Miteinander reden, Gegensätze offen austragen, Feindbilder abtragen helfen – dies bildete auch die Grundlage unseres Verhältnisses zum FDGB. Wir haben diese Kontakte immer auch als eine notwendige Rahmenbedingung angesehen, damit die Menschen beider deutscher Staaten einander näherkommen, damit humane Lösungen die Unmenschlichkeit der deutschen Teilung mildern." Der DGB-Vorsitzende Ernst Breit auf dem DGB-Bundeskongreß.

"Ziel unserer Gewerkschaftspolitik, die auf ganz Deutschland gerichtet ist, muß von Anfang an sein, Lösungen und keine Notlösungen zu schaffen. Jedes Kooperations- und Investitionsvorhaben kann mit mehr oder mit weniger Arbeitsplatzverlusten, mit mehr oder mit weniger zukunftsträchtigen Technologien, mit mehr oder mit weniger hohen Umweltstandards realisiert werden. Wir müssen eine soziale und ökologische Gestaltung der wirtschaftlichen Erneuerung fordern, und das von Anfang an. Wir wollen keine Kahlschlagsanierungen, die alles platt machen, keine Auslaufmodelle, die bei uns nicht mehr gehen, und kein Umweltdumping!

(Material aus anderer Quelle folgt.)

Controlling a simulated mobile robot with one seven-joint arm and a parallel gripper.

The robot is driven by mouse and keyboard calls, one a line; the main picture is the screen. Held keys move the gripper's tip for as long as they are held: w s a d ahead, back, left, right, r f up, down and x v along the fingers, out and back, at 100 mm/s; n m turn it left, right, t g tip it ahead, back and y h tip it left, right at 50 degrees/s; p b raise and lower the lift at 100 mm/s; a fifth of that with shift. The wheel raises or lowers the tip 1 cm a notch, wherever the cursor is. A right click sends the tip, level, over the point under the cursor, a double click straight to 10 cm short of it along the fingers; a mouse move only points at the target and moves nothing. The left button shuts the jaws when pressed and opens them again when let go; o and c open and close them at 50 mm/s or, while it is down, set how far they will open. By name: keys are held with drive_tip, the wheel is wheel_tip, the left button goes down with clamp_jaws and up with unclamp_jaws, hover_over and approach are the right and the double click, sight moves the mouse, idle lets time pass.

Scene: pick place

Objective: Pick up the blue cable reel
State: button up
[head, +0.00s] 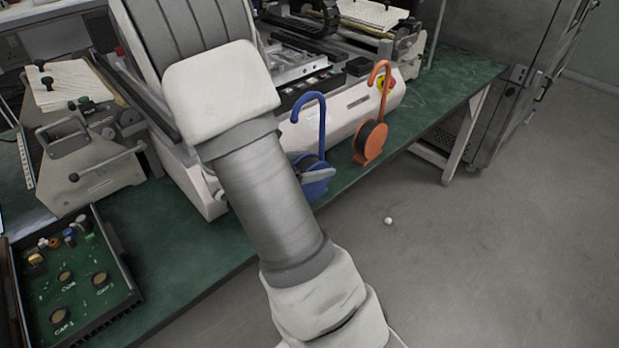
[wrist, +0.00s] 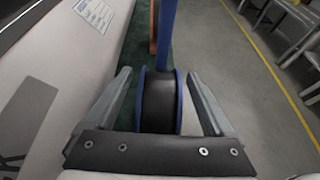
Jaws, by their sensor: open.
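The blue cable reel (head: 313,178) stands upright on the green bench, close to the front of a white machine. It has a tall blue hook handle, and my arm covers part of its lower left side in the head view. In the wrist view the reel (wrist: 160,98) shows a black drum between two blue rims. My gripper (wrist: 160,88) is open, with one finger on each side of the reel and a visible gap at both sides. In the head view a grey part of my gripper (head: 318,176) shows in front of the reel.
An orange cable reel (head: 368,142) stands just beyond the blue one. The white machine (head: 345,108) rises close on the left. The bench (head: 425,115) ends close to the right of the reels, above open floor. A small white ball (head: 388,221) lies on the floor.

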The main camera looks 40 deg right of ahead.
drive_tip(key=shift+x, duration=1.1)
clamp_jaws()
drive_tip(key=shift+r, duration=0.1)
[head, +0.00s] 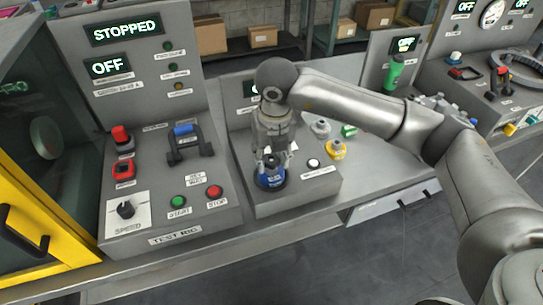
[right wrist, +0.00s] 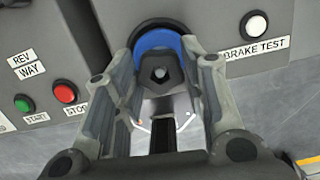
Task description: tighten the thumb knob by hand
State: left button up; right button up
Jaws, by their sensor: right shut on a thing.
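A blue round piece (head: 271,183) with a dark edge sits on the sloped grey panel, left of a white button. In the right wrist view, the dark thumb knob (right wrist: 160,70) stands in front of the blue ring (right wrist: 158,42). My right gripper (head: 270,163) reaches down onto it from above. In the right wrist view its two fingers (right wrist: 166,62) are on either side of the knob and shut on it. The fingers hide part of the knob and ring. My left gripper is not in view.
The white brake test button (head: 314,163) is right of the knob. A yellow knob (head: 336,150) stands beyond it. On the left test rig panel are green start (head: 178,202) and red stop (head: 215,192) buttons, a blue-gripped handle (head: 186,131) and a speed dial (head: 126,209).

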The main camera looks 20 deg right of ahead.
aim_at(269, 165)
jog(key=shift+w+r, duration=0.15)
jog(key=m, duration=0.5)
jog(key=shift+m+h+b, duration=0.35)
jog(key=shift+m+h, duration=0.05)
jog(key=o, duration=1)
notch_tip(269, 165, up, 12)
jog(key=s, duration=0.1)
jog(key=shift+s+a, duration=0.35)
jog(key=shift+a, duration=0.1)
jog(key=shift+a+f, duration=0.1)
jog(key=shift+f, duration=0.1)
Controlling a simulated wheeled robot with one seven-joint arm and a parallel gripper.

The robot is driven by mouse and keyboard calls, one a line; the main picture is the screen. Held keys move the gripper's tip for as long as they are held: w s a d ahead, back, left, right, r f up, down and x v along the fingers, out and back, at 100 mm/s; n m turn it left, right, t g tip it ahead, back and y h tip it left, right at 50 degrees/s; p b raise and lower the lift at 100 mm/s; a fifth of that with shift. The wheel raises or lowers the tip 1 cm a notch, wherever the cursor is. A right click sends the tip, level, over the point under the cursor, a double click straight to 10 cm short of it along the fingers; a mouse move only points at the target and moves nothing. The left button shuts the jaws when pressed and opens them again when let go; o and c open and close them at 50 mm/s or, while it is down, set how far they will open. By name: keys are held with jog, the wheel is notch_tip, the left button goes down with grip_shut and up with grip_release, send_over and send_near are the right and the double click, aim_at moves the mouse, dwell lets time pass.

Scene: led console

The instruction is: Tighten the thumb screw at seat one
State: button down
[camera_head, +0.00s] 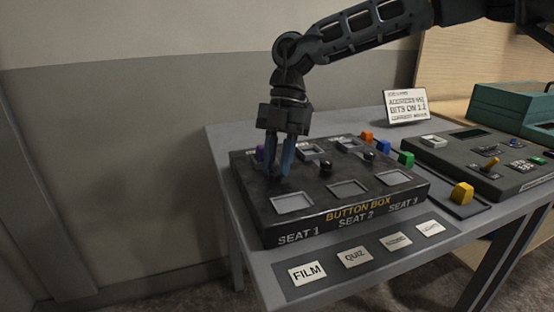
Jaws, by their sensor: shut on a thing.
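The black button box (325,226) stands on the grey table, with the labels SEAT 1, SEAT 2 and SEAT 3 along its front. My gripper (279,172) points down over the seat one column, behind that seat's pale square window (292,203). Its blue fingers are shut on the seat one thumb screw, which is hidden between them. Black knobs stand in the open at seat two (326,166) and seat three (369,156).
Purple (260,153), orange (366,136), blue (383,146) and green (406,159) blocks sit around the box's back and right. A yellow block (462,193) and a grey console (480,165) stand right. A sign (407,106) stands behind. Cards, including FILM (307,273), lie in front.

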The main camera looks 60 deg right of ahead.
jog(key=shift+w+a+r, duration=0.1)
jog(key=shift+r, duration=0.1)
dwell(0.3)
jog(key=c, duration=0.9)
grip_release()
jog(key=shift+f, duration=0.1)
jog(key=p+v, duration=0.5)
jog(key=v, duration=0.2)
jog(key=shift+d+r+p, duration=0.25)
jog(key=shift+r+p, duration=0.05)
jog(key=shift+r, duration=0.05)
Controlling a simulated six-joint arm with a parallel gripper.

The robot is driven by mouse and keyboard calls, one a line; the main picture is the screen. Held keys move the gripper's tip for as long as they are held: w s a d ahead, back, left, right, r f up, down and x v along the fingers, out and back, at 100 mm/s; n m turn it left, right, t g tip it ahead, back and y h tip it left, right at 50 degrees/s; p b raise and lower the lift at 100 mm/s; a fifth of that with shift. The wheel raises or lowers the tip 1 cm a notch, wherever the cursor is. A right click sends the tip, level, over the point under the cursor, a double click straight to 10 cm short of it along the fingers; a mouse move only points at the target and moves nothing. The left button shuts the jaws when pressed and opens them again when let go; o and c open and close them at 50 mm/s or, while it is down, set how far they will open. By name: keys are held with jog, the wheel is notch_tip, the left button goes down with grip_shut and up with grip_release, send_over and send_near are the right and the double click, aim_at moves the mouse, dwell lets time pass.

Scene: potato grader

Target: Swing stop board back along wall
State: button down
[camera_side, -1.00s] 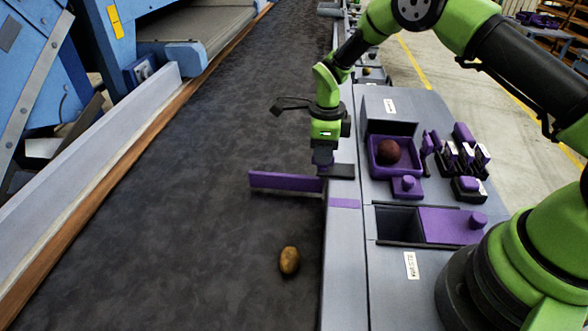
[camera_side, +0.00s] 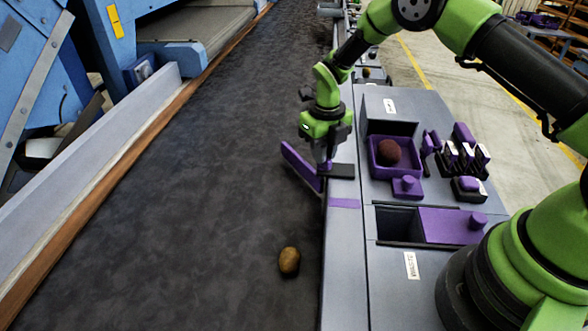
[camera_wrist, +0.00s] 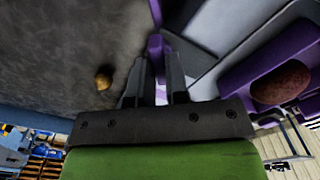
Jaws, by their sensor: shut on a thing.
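The purple stop board (camera_side: 300,165) stands on edge over the dark belt (camera_side: 180,190). It is angled from its pivot end at the side wall (camera_side: 340,240) toward the upper left, partly along the wall. My gripper (camera_side: 325,165) is shut on the board near its pivot end. In the wrist view, the board (camera_wrist: 155,45) shows as a purple strip between the fingers of my gripper (camera_wrist: 158,75). The fingers hide part of the board.
A potato (camera_side: 289,261) lies on the belt near the wall; it also shows in the wrist view (camera_wrist: 104,78). Right of the wall are a purple tray (camera_side: 408,172) holding a reddish potato (camera_side: 388,152), and a purple sliding lid (camera_side: 450,226) beside a dark opening.

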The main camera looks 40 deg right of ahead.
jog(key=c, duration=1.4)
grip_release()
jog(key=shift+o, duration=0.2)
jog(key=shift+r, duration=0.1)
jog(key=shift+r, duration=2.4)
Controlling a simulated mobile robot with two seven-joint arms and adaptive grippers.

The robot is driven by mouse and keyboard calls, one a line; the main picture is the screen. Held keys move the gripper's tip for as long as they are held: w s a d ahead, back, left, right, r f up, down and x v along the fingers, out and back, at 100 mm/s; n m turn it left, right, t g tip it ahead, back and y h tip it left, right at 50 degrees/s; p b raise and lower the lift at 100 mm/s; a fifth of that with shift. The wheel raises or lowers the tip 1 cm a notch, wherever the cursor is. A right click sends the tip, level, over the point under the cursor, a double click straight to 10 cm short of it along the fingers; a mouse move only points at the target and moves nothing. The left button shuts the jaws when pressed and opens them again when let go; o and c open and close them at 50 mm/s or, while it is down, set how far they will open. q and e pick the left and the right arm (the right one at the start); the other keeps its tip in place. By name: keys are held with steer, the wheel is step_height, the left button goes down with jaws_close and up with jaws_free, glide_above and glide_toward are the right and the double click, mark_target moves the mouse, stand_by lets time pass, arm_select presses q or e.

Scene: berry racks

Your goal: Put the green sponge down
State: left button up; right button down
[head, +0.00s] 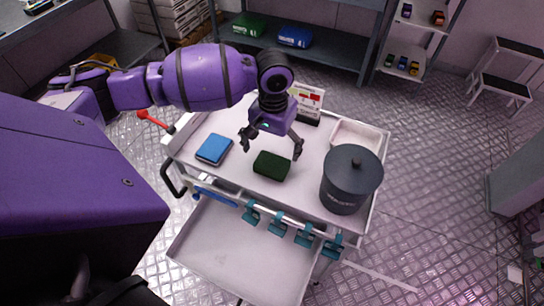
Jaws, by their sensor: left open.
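The dark green sponge (271,166) lies on the white top of the trolley (240,181), near its front edge. My left gripper (271,149) is open above and just behind the sponge, with one finger to the left and one to the right of it. The fingers look apart from the sponge. A blue sponge (214,149) lies on the trolley to the left. My right gripper does not show.
A dark lidded pot (351,180) stands at the right of the trolley top, in front of a pale tray (354,131). A small sign (308,100) stands behind my gripper. Teal clips (278,225) hang along the front rail above a lower shelf (228,253).

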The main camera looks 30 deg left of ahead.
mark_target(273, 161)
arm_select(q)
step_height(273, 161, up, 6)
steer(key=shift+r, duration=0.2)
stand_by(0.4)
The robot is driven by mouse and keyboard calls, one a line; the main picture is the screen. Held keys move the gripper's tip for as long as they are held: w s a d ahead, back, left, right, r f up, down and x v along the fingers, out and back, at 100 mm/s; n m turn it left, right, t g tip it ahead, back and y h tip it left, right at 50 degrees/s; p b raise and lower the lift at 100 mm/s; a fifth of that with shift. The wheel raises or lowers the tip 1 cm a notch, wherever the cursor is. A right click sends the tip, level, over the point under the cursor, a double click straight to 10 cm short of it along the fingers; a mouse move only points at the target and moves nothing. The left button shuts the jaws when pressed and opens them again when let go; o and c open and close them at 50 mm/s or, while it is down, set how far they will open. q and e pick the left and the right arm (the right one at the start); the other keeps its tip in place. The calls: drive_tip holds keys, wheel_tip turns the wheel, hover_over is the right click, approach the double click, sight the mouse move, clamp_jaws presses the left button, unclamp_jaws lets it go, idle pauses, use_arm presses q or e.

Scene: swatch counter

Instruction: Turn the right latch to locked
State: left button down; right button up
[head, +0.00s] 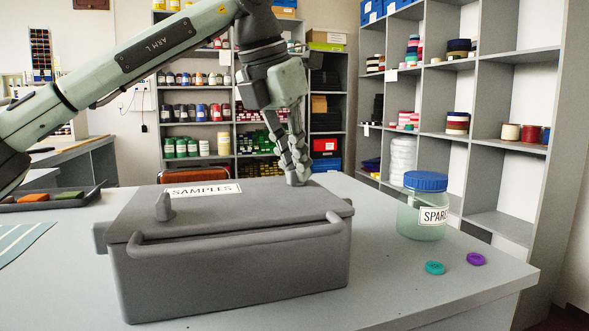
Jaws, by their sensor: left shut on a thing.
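A grey case (235,270) labelled SAMPLES stands on the counter, its lid (255,208) down. The left latch (164,206) is a small grey upright knob on the lid's left side. My left gripper (298,170) reaches down from above at the lid's right rear and is shut on the right latch (297,182). The fingers hide most of that latch, so I cannot tell how far it is turned. My right gripper is not in view.
A blue-lidded jar (425,208) labelled SPARE stands right of the case. A teal button (435,268) and a purple button (476,259) lie in front of it. A dark tray (52,200) and a pale striped sheet (20,240) lie at the left. Shelves stand behind.

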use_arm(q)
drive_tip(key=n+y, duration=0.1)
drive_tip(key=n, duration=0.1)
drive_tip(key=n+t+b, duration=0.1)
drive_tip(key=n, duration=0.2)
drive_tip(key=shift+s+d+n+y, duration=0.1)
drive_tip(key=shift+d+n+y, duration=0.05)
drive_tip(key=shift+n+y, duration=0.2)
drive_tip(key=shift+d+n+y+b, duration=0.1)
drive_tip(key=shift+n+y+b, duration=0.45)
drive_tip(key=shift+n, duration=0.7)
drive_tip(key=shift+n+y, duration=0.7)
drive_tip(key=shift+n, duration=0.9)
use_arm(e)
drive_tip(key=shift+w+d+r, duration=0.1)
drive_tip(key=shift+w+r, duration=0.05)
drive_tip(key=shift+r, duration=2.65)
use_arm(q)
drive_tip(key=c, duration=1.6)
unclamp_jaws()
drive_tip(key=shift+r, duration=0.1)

Für uns ist die wirtschaftliche Erneuerung kein Selbstzweck. Ihr oberstes Ziel ist die stetige Verbesserung der Lebensverhältnisse aller Arbeitnehmer in der DDR." Der DGB-Vorsitzende Heinz-Werner Meyer auf dem DGB-Bundeskongreß.

"Der FDGB ist keine Gewerkschaft. Er war immer die Massenorganisation der herrschenden SED und ihr Erfüllungsgehilfe in den Betrieben. Der zentralistische FDGB hat die Interessen der Arbeitnehmer nicht vertreten, sondern er hat die Politik der SED oft genug gegen die Interessen und auch gegen den Willen der Arbeitnehmer durchgesetzt. Das ist nicht nur ein Makel, das ist ein Strukturfehler, der nicht zu korrigieren ist. ... Er hat nicht das Vertrauen der Arbeitnehmer, und er bekommt es auch nicht. Der FDGB ist eine große Belastung für den demokratischen Neuanfang der Gewerkschaften. Das haben nun auch alle Gewerkschaften in der DDR erkannt und daraus die Konsequenz gezogen: Der FDGB muß aufgelöst werden." Der DGB-Vorsitzende Heinz-Werner Meyer auf dem DGB-Bundeskongreß.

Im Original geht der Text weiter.